I have looked through thousands of websites so you don’t have to, and I’ve compiled the best list of web design tips I could possibly ever generate.

1. Plan ahead.

Home builders and architects work off blueprints so homes don’t end up with a toilet in the kitchen. Now you might say, I would really like a toilet in the kitchen. How convenient! However, you will probably be the only person to use it since people expect to see a toilet in the (much more private) bathroom.

Make a concise plan for your website, your “blueprints,” and the organization of the website will follow. What is the purpose of the website? To fill out a form? Buy a product? Call a hotline? Educate readers? Define the goal of the website and stick to the goal, instead of adding in a confusing, out-of-place “toilet.”

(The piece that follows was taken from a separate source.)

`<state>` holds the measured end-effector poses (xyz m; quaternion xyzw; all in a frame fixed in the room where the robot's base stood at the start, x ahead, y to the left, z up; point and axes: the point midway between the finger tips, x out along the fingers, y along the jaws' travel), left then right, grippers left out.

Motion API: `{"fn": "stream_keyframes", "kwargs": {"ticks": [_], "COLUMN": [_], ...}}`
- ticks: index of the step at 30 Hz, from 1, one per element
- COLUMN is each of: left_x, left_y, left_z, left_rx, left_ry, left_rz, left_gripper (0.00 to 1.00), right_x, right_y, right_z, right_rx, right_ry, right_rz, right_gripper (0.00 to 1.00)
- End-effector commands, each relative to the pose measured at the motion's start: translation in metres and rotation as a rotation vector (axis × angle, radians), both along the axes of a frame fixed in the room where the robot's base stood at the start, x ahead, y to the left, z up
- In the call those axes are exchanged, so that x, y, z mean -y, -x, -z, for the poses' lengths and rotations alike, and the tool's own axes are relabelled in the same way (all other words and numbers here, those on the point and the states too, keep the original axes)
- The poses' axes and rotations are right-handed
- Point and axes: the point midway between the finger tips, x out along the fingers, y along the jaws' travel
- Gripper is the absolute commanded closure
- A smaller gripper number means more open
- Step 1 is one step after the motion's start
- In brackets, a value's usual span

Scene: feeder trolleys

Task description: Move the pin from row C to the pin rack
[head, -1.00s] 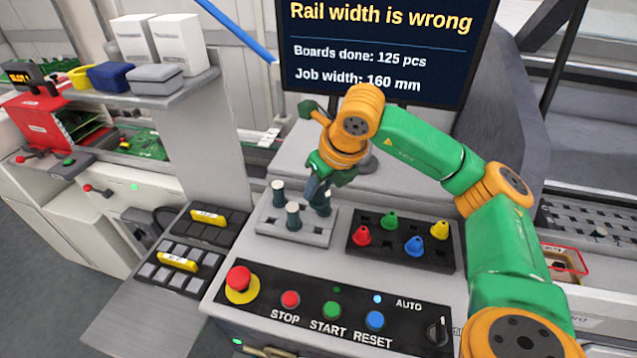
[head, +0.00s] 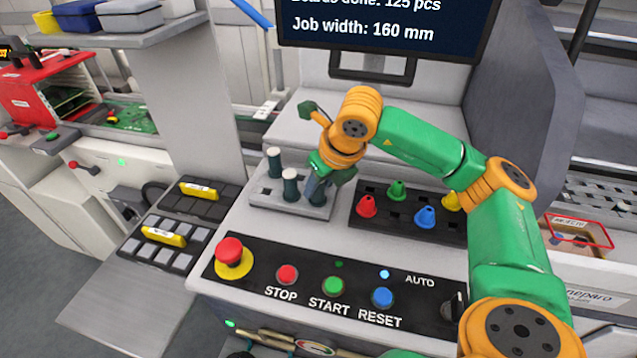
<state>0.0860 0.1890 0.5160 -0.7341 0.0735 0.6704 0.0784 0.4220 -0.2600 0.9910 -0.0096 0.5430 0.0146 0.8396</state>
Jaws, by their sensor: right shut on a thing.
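A grey block with holes (head: 262,197), which looks like the pin rack, sits on the machine top behind the button panel. Two dark teal pins with white tops stand upright in it, one at the back left (head: 275,163) and one nearer (head: 291,187). My right gripper (head: 316,190) is at the block's right side, pointing down, shut on a dark pin. The gripper hides most of that pin, and I cannot tell whether its foot is in a hole. No row C label is readable. My left gripper is not in view.
A black tray (head: 365,228) with red, green, blue and yellow cone-shaped pieces stands just right of the grey block. The button panel (head: 250,285) lies in front. Black trays with yellow tags (head: 165,236) are on the left. A monitor (head: 380,30) stands behind.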

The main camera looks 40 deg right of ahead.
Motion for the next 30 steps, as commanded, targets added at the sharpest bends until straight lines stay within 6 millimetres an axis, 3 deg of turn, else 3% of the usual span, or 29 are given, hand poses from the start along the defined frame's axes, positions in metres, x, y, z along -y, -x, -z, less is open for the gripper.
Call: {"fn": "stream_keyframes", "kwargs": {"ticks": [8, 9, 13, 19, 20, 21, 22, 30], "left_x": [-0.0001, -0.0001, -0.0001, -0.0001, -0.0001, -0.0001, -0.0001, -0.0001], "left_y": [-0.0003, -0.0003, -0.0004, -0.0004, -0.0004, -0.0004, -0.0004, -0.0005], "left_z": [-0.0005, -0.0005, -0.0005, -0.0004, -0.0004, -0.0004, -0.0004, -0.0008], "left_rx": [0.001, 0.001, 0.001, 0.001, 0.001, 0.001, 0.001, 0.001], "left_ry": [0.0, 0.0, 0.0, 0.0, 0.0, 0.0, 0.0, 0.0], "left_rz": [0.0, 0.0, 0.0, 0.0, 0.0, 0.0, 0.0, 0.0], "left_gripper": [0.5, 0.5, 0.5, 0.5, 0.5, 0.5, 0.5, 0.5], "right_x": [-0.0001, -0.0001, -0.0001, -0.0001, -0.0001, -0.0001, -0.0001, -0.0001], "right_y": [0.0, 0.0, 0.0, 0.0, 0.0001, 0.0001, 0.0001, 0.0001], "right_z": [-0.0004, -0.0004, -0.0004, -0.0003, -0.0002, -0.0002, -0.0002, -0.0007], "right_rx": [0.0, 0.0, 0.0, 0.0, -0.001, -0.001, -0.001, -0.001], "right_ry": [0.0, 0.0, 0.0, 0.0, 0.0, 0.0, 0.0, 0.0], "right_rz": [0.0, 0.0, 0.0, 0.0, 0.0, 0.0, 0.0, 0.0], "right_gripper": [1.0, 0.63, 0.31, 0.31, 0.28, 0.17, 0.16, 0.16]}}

You would be surprised how many “toilets” I have found within pages of a website. Not only should the entire website have a purpose, but each individual page on the website should also have a purpose. Make every page as if it were a landing page. For many of your users, the page they land on might be the only interaction they have with your website.

A visitor needs to be able to look at your website or webpage and know exactly what to do.

2. Simplify.

In the words of Ludwig Miles van der Rohe, “less is more.”

Don’t be afraid to use white space. Sometimes design elements on a website can overwhelm visitors enough to make them give up and leave. Internet users behave lazily. Make their job easy through a very simple web design.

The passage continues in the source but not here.